Das Lieferkettengesetz greife in die Souveränität fremder Staaten ein, deutsche Firmen müssten Handelsbeziehungen abbrechen und würden angeblich für Handlungen ihrer Zulieferer haften, Deutschland spiele sich als Wohltäter auf, indem es mit dem erhobenen moralischen Zeigefinger von anderen Ländern Unleistbares fordere.

(Enrico Komning [AfD]: So ist es!)

Alles falsch, alles Quatsch; denn es gibt gar keinen Widerspruch zwischen Wachstum und Sorgfalt.

Ich möchte einmal klarstellen, worum es hier geht: Es geht darum, die Risiken für schwerste Menschenrechtsverletzungen zu reduzieren und europäische Unternehmen dazu zu verpflichten, a) ihre Lieferbeziehungen überhaupt zu kennen und b) im Rahmen ihrer Möglichkeiten ihnen bekannte Missstände zu adressieren – ganz einfach. Da geht es nicht um den moralischen Zeigefinger, da geht es nicht um eine vermeintliche Woke-Agenda. Da geht es um Dinge wie Kinderarbeit, da geht es um Brandschutz, da geht es um den Umgang mit giftigen Chemikalien, da geht es um Gewalt gegen Frauen am Arbeitsplatz.

(Beifall bei Abgeordneten der SPD und des BÜNDNISSES 90/DIE GRÜNEN)

Da geht es um die unmittelbare Substanz der Arbeitnehmerinnen und Arbeitnehmer. Wer das in einer emotionalen Debatte als wokes Nice-to-have wie Sie, Herr Mörseburg, oder als entbehrlich abkanzelt, der braucht sich dann auch nicht darüber zu wundern, dass Menschen aus existenziellen Gründen nach Europa fliehen müssen.

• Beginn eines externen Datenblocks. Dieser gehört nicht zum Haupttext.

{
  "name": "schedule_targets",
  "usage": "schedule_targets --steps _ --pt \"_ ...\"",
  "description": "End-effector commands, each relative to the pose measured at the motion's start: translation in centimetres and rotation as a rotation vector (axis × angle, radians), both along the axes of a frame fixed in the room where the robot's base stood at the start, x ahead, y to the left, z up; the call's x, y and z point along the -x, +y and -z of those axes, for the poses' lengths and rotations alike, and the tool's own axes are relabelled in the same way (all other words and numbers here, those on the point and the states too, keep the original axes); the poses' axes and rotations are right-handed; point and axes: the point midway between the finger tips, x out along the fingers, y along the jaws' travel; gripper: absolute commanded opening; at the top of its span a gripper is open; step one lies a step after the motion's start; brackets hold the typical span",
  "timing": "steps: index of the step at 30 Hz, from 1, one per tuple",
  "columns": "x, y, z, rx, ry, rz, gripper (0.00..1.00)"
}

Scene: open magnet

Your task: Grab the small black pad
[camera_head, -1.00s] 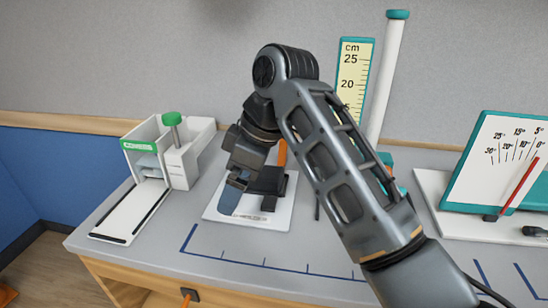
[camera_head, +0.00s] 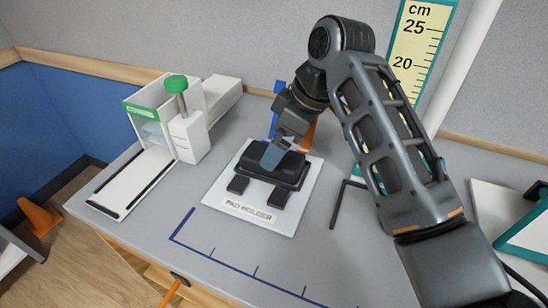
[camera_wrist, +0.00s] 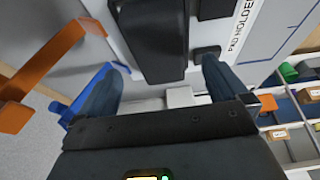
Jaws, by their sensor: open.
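The black pad (camera_head: 285,170) sits on a white plate labelled "PAD HOLDER" (camera_head: 222,205); small black blocks stick out at its front. My gripper (camera_head: 274,153) is at the pad's back edge in the head view and covers part of it. In the wrist view the pad (camera_wrist: 152,40) lies ahead of my open gripper (camera_wrist: 162,85), between the lines of the two blue-grey fingers. I see nothing held. I cannot tell whether a finger touches the pad.
A white device with a green knob (camera_head: 176,84) stands left of the holder. A black hex key (camera_head: 337,205) lies to its right, near my arm. An orange bracket (camera_wrist: 45,70) and a blue part (camera_wrist: 92,88) are close to one finger. The front table is clear.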

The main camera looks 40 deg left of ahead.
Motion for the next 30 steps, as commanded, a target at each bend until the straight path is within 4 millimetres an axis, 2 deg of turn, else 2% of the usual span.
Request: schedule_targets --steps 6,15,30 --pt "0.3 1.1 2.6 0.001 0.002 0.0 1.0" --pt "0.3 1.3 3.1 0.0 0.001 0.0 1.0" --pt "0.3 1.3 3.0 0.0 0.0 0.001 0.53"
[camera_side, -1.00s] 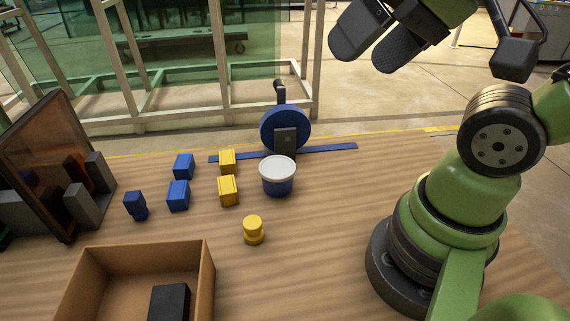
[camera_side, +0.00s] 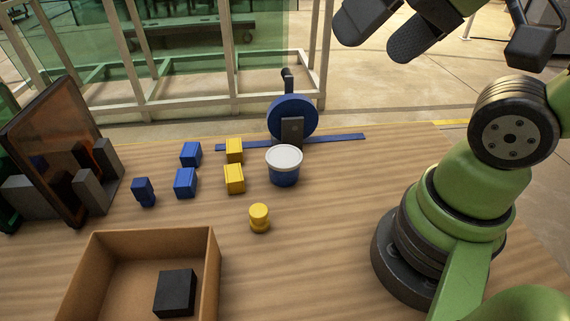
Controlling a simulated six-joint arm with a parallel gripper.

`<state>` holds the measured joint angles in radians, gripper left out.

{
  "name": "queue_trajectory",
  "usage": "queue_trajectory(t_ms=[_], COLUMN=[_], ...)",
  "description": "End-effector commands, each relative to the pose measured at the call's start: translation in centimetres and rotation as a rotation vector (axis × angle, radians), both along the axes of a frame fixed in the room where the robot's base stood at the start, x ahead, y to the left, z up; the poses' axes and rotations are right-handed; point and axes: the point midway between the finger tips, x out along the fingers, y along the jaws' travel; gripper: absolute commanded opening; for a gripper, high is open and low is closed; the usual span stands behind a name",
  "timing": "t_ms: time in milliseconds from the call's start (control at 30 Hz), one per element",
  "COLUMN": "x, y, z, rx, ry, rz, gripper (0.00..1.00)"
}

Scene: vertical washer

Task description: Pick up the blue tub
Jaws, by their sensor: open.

Gute Arbeitsbedingungen in den Herkunftsländern sind die beste Prävention auch gegen Armutsmigration.

(Beifall bei Abgeordneten der SPD und des BÜNDNISSES 90/DIE GRÜNEN – Stefan Rouenhoff [CDU/CSU]: Vertrauen Sie mal den Unternehmen!)

Kein Zuliefererunternehmen im Globalen Süden wird durch das Lieferkettengesetz verpflichtet, etwas zu leisten, was es nicht kann, und kein deutsches Unternehmen wird dazu gezwungen, Handelsbeziehungen abzubrechen, wenn es einen Vorfall bei dem Zulieferer gab.

Und ja – das stelle ich gar nicht in Abrede –, es gibt Herausforderungen bei der Umsetzung des Lieferkettengesetzes. Ich selbst bin seit drei Jahren im Austausch mit Unternehmen und Branchenverbänden, und nur in ganz, ganz wenigen Fällen gibt es eine Grundsatzkritik an den Zielen des Lieferkettengesetzes; meistens ist die Kritik sehr präzise und oft auch klug, was die Umsetzung im Detail betrifft. Da sind wir ja offen; da ist die Bundesregierung offen. Denn niemand hat ein Interesse an ineffektiven Bürokratiemonstern.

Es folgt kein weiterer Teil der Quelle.